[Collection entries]
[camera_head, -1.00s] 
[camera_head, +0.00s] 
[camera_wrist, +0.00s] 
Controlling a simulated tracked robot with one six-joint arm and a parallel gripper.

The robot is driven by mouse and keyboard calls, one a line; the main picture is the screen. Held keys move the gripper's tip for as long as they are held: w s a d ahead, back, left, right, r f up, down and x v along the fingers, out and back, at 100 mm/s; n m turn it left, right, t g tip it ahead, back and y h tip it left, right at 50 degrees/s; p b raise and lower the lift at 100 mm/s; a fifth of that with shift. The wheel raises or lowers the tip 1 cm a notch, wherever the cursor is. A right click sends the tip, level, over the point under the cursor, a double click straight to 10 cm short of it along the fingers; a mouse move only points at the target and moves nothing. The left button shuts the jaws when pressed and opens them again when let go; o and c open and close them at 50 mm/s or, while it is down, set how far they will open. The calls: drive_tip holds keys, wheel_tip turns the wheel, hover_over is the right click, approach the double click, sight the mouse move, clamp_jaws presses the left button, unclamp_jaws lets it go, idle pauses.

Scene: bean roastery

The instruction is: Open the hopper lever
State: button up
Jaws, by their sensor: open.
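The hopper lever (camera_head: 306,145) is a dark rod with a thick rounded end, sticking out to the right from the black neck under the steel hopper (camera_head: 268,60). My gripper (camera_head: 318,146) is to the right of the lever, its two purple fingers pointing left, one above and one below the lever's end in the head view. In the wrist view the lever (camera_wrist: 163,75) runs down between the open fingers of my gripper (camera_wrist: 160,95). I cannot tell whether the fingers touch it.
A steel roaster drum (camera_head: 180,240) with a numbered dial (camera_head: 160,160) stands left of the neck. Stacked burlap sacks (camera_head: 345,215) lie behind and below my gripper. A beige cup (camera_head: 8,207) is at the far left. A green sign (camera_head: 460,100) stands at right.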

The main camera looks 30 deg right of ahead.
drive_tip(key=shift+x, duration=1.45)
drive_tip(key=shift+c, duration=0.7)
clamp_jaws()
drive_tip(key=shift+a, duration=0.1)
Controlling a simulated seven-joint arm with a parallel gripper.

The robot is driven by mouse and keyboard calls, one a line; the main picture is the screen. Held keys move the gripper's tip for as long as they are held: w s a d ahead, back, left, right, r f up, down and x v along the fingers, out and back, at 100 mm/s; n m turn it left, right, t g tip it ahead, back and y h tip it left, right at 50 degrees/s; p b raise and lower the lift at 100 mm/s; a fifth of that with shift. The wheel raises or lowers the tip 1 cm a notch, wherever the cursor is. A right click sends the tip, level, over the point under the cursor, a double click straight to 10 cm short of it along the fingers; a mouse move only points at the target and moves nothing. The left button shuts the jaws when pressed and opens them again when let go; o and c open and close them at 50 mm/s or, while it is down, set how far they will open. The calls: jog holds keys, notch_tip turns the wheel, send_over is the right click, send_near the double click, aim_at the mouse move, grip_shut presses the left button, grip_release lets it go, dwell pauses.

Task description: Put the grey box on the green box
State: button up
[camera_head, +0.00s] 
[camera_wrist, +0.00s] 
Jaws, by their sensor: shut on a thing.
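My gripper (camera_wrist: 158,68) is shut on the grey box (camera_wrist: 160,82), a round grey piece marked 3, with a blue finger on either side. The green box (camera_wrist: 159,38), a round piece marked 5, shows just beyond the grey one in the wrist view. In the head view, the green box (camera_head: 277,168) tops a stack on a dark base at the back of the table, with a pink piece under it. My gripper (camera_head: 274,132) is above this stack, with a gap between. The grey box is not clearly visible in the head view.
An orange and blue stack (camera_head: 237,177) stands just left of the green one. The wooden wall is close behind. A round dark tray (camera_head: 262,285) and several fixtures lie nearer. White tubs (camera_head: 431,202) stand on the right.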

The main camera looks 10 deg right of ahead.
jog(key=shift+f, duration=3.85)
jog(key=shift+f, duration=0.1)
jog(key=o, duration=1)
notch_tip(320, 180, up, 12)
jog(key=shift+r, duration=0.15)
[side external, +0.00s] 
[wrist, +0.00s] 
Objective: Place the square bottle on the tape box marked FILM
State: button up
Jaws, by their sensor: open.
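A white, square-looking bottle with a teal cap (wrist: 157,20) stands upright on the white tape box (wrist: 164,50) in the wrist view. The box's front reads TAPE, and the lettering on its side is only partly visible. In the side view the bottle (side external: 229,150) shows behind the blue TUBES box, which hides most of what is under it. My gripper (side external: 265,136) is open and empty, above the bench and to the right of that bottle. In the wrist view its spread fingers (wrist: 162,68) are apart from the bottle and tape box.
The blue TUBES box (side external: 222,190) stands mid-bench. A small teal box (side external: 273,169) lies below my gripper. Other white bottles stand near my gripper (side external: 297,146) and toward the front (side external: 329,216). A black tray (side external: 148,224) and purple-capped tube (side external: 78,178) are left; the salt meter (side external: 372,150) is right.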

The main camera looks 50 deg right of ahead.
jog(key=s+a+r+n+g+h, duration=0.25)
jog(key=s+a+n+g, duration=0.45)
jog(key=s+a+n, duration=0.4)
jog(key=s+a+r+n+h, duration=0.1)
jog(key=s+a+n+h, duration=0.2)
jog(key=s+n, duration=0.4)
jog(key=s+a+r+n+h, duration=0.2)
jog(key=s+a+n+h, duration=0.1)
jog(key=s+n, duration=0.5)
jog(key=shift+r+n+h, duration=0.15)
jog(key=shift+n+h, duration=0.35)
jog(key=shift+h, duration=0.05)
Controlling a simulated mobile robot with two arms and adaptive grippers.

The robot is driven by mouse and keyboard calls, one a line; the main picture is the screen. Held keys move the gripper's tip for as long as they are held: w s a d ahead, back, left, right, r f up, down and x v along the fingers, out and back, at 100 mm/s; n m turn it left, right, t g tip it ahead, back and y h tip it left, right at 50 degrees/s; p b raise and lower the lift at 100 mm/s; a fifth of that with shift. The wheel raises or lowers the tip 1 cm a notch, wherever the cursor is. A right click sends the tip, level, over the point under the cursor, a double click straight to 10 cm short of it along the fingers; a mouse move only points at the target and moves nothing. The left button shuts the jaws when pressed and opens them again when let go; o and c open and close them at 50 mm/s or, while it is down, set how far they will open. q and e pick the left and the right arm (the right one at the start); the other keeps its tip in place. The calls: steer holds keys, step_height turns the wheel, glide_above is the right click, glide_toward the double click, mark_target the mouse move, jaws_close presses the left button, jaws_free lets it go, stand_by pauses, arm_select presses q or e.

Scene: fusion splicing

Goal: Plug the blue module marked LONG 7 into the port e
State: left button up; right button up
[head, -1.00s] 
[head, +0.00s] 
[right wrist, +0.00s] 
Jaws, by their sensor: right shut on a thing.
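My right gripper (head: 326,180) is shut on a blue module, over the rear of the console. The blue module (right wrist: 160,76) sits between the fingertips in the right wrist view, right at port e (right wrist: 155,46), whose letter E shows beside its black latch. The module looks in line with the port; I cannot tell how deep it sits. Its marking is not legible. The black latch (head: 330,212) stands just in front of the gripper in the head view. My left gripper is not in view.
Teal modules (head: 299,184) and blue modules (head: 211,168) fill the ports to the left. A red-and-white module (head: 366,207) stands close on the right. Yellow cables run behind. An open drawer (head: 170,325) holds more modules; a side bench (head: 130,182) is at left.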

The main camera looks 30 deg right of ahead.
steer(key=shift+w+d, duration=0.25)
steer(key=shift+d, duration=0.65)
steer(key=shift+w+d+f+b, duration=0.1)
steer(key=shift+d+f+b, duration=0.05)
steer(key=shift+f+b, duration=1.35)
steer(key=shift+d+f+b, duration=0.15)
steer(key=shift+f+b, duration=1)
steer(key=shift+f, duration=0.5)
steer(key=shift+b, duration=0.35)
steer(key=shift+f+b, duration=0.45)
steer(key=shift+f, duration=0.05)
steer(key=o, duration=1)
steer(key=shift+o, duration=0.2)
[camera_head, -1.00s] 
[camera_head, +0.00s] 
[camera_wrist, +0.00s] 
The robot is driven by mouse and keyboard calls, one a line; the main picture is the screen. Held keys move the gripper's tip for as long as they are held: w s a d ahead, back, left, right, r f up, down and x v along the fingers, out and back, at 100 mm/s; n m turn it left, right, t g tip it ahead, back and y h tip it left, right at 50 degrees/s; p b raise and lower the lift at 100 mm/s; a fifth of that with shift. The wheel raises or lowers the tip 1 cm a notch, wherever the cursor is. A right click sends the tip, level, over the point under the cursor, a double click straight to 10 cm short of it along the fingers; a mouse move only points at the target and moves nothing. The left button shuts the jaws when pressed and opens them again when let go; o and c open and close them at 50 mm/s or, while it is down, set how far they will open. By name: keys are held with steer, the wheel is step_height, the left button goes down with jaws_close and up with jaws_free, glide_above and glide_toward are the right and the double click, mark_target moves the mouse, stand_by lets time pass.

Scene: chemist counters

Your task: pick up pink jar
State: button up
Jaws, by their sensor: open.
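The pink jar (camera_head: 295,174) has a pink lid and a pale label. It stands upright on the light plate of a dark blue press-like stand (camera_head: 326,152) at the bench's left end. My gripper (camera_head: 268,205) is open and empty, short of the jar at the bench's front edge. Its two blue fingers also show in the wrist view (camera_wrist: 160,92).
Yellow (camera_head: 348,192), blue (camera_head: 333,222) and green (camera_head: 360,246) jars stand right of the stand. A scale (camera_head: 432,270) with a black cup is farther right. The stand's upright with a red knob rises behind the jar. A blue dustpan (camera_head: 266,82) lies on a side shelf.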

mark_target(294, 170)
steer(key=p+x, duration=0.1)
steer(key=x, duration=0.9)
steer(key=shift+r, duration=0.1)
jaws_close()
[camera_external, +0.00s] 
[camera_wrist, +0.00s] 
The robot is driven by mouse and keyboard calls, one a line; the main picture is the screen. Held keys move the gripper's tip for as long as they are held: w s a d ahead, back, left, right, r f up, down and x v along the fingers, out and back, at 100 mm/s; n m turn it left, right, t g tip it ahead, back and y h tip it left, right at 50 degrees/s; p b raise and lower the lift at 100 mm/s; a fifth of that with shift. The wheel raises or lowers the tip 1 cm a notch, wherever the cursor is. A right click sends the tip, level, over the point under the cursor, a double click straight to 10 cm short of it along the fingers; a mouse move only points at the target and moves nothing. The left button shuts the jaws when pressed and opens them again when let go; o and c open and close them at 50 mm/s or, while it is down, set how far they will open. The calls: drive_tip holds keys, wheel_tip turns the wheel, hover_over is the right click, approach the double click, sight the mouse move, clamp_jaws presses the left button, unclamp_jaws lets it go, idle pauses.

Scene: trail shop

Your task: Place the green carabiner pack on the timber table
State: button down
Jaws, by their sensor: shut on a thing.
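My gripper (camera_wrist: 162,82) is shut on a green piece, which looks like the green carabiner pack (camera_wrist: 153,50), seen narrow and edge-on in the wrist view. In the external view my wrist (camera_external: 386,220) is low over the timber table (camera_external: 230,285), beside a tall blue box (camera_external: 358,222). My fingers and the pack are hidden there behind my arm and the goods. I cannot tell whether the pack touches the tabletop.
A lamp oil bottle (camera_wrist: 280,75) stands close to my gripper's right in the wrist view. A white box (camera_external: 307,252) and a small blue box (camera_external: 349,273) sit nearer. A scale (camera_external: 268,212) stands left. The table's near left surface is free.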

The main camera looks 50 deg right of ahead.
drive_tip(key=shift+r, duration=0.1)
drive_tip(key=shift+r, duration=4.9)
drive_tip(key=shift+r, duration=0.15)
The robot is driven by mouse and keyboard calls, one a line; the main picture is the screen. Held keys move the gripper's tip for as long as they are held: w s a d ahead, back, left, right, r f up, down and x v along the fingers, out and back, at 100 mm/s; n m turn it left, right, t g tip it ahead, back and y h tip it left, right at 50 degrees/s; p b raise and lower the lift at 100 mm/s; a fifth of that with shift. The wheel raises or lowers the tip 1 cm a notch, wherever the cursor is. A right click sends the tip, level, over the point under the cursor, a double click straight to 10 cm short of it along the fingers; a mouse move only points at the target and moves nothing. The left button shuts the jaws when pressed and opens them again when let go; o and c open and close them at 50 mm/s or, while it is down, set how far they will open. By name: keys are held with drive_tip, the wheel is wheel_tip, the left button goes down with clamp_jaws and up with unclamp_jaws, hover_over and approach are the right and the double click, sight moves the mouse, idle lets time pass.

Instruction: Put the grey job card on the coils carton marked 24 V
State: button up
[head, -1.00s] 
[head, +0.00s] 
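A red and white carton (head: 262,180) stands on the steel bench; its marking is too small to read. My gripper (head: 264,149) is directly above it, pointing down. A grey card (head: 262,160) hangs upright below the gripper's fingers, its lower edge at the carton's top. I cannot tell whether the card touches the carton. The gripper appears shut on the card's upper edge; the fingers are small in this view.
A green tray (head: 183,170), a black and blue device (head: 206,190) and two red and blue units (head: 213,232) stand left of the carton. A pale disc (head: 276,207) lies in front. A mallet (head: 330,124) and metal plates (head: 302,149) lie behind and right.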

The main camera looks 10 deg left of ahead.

■ Description of the task
Working from the data above, extract solely the lines from the one containing "Scene: trail shop" through the one containing "State: button down", exactly as they appear, both included.

■ Answer below
Scene: trail shop

Your task: Place the green carabiner pack on the timber table
State: button down

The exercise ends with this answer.